The author, James Franklin, worked at the National Oceanic and Atmospheric Administration for 35 years, the last 17 years at National Hurricane Center, and recently retired. He writes the following response to this perspective by Bryan Norcross: Hurricane Center creates great forecasts, but its communications system gets in the way.
I’m struggling to understand Bryan Norcross’s issues with National Hurricane Center messaging during Hurricane Irma’s approach to South Florida. He seems to be concerned that Miami residents think they dodged a bullet — that Irma was forecast to hit Miami but turned away and hit Naples instead. I’m not sure why that impression on the part of Miami residents should be a concern.
Norcross believes that the publicly available message was all about Miami, but the National Hurricane Center’s forecasts at various times showed tracks along both the east and west coasts of Florida.
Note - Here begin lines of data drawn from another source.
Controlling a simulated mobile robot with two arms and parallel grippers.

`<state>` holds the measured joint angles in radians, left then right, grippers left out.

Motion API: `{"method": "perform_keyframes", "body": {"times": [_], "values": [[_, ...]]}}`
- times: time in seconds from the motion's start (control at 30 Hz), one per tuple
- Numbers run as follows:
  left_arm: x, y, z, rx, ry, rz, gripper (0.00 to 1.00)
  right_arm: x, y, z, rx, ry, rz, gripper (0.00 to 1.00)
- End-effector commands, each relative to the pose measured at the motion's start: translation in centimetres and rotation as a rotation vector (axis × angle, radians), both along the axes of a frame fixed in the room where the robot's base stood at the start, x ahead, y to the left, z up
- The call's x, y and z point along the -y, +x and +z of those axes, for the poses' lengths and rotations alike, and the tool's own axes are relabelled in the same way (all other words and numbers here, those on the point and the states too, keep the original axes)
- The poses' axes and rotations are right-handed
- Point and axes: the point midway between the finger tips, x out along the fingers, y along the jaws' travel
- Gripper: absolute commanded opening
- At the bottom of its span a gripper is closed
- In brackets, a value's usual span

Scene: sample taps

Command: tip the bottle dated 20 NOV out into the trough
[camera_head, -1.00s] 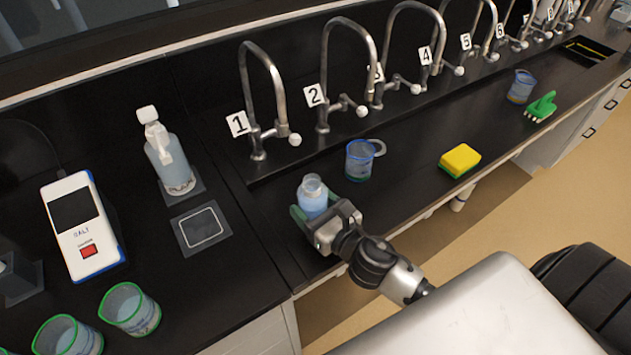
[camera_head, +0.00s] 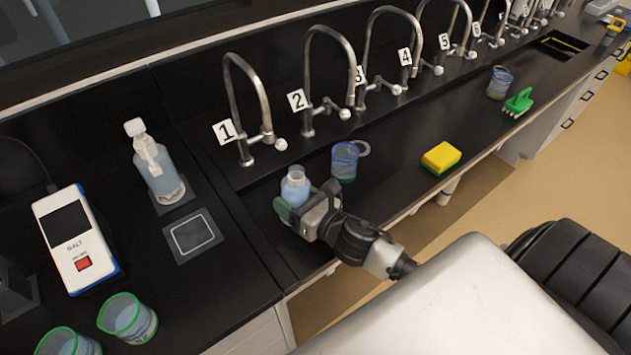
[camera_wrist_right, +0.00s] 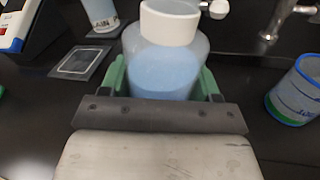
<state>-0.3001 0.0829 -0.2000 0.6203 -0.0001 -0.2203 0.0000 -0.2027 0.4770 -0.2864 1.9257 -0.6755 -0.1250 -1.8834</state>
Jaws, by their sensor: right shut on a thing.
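My right gripper (camera_head: 294,207) is shut on a clear bottle (camera_head: 295,187) with pale blue liquid, at the front of the bench below tap 1. The bottle is upright, its green fingers on either side. In the right wrist view the bottle (camera_wrist_right: 165,65) shows a white neck or cap; I cannot tell which. No date is readable on it. A second bottle (camera_head: 160,172), white-topped with pale blue liquid, stands on a pad at the left; its label is too small to read. The long black channel (camera_head: 400,150) runs under the numbered taps. My left gripper is not in view.
A blue-rimmed cup (camera_head: 345,162) stands just right of the held bottle. A yellow sponge (camera_head: 441,157), a green brush (camera_head: 518,102) and another cup (camera_head: 499,83) lie farther right. A salt meter (camera_head: 75,240), an empty pad (camera_head: 193,235) and green-rimmed cups (camera_head: 128,317) are at left.

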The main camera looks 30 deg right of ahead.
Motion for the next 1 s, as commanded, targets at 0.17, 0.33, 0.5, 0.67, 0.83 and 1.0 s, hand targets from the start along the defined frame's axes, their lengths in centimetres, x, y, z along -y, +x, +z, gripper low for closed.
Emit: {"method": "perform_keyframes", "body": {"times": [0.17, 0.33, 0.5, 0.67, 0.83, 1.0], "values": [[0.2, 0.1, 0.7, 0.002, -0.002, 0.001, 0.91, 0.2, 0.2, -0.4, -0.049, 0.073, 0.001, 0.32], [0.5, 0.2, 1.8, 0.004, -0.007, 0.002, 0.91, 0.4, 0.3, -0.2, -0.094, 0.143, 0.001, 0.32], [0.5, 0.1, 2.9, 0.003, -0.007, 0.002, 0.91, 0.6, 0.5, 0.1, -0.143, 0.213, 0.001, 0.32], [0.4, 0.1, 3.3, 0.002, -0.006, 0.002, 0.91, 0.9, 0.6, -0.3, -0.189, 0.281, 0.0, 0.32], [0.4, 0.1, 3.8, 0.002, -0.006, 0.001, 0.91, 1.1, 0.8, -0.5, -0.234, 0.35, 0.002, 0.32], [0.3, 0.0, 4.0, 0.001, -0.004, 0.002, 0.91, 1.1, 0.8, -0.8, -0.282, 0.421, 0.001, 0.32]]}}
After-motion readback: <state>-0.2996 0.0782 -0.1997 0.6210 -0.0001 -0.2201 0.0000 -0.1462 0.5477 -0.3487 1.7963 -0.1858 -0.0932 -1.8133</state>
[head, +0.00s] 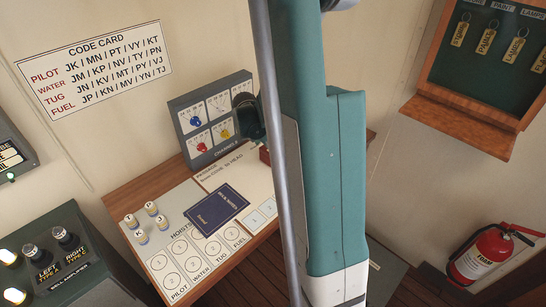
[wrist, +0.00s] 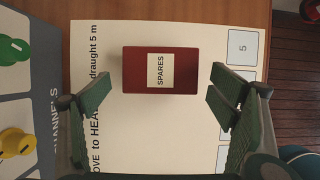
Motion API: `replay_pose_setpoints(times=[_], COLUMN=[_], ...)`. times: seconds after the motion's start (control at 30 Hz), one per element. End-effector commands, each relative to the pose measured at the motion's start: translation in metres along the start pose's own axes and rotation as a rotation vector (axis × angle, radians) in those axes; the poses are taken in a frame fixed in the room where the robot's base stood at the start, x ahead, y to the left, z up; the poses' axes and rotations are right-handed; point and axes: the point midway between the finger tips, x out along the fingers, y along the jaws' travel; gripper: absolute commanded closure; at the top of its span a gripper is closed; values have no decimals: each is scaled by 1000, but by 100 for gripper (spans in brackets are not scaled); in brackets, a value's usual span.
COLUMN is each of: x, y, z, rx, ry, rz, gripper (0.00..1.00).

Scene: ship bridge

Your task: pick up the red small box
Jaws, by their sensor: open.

The first National Hurricane Center (NHC) forecast graphic to show a Florida landfall (Advisory 28, issued at 11 p.m., Sept. 5) showed landfall occurring in the Lower Keys, with the cone encompassing all of south Florida. From 11 a.m., Sept. 6, to 5 p.m., Sept. 7, Miami indeed fell almost directly on the forecast track. With the 11 p.m. advisory Sept. 7, however, more than two days before landfall, the NHC forecast track began to shift westward away from Miami. Thirty-six hours in advance (and thereafter) the NHC forecast graphics showed the center crossing the Lower Keys. In all of these forecast graphics, all of South Florida was within the cone.
So what is the problem here that requires a solution?
If Miami residents (at least the ones overheard in restaurants) think they were lucky, they’re entirely correct in thinking that way. Miami was in the crosshairs of a Category 4 or 5 hurricane for a time, but was spared Irma’s worst impacts. I hope that Norcross isn’t implying that because several forecast graphics from NHC showed the center of Irma directly striking Miami, that residents on the Florida west coast might have been unprepared. That would indeed have been a messaging failure, but there’s no evidence presented that such a failure occurred, and to his credit, Norcross does not suggest that that occurred. (I personally had to take preparations on both coasts and didn’t observe a lack of response in Southwest Florida.)
While I was still working at NHC, we added a new section, called “Key Messages,” into the Tropical Cyclone Discussion, We did this after some valid concerns were raised by Norcross and others that the messaging during 2015’s Tropical Storm Erika was not effective. Although many in the general public do read the Tropical Cyclone Discussion, the Key Messages are primarily intended to help media meteorologists quickly identify and focus on the most important points to communicate to their viewers and listeners. The messages generally focus on issues of uncertainty, risk and hazards that cannot be easily conveyed in a simple graphic.
In addition, NHC this year has published the Key Messages in stand-alone form at the top of its website and publicized them heavily through social media. Media and emergency management response to Key Messages since their introduction with Hurricane Joaquin in 2015 has been overwhelmingly positive. Norcross is simply wrong to say that these messages are “buried.”
During my 35 years at NOAA, the NHC product suite changed greatly, in response to ideas coming from inside and outside the agency. While it’s always good to take a critical eye to the product suite, there is far more to do than can be done with available resources. Near as I can tell, residents of both Florida coasts by and large took the appropriate actions in response to the threats that Irma posed to the state. And Miami residents did dodge a bullet. I can’t help thinking that Norcross’s comments represent a solution in search of a problem.